C’est vraiment abject. Quand quelqu’un me demande où est ma salle de bain, je me dis : « Mais pour quoi donc ? » Si vous devez aller manger chez quelqu’un, déféquez avant de venir. Je pense qu’il est très irrespectueux de vivre une aventure intestinale alors qu’on est invité chez quelqu’un d’autre.

À quel moment pensez-vous qu’il est approprié de commencer à boire ?

À aucun moment. Et certainement pas quand on est en train de faire la cuisine parce que si tu es bourré, tu vas te foirer dans les recettes. L’année dernière, lors de ma soirée de Noël, j’ai dit au barman que j’avais embauché : « Il est possible que je te demande de me servir quinze cocktails ce soir, mais arrange-toi pour me servir uniquement de l’eau gazeuse avec une petite goutte de vodka dedans. »

Et pour les invités ?

Du moment qu’ils ne se mettent pas à vomir. Je ne sers plus de vin rouge parce qu’il y a toujours quelqu’un qui finit par le renverser et je devais repeindre mon salon tous les ans. Boire jusqu’à en vomir, ça devrait être interdit – sauf si vous avez 20 ans et que vous êtes dans une soirée étudiante.

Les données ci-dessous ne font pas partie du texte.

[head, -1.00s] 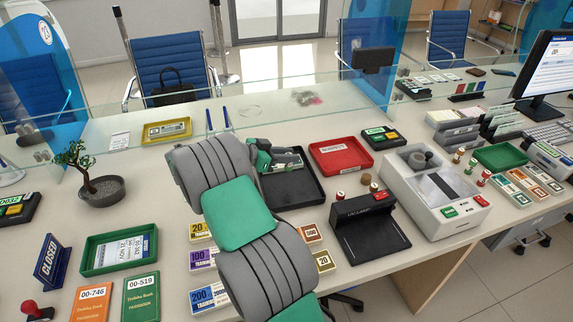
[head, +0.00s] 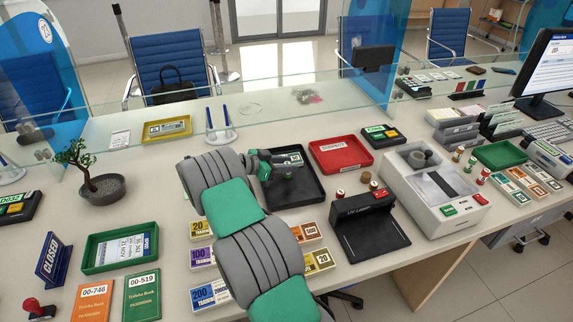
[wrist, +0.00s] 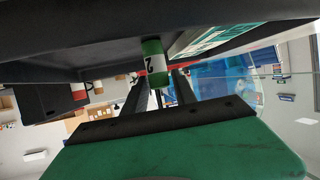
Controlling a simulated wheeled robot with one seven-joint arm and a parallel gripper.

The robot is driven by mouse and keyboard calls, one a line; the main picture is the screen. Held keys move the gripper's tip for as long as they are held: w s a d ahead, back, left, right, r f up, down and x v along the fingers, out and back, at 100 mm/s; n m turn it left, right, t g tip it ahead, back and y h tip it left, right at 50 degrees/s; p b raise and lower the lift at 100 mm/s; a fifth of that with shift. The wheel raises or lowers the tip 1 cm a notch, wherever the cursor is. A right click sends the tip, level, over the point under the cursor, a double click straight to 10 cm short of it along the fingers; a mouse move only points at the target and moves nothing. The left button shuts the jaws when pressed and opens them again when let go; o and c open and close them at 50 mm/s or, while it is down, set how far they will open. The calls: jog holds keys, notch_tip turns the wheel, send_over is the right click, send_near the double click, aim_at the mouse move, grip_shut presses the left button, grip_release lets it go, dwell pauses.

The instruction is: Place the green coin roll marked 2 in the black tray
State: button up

Et pas de drogues douces non plus ?

Il y a toujours quelques hommes politiques qui traînent dans mes réceptions donc je fais en sorte que personne ne fume de pétards – ce serait cruel de leur infliger ça. Mais je suppose que je n’ai rien contre quelqu’un qui se grillerait un joint au petit matin, le lendemain, à l’étage. Mais pour répondre à votre question : non, vous ne pouvez pas vous faire une ligne ou un shoot dans ma salle de bain.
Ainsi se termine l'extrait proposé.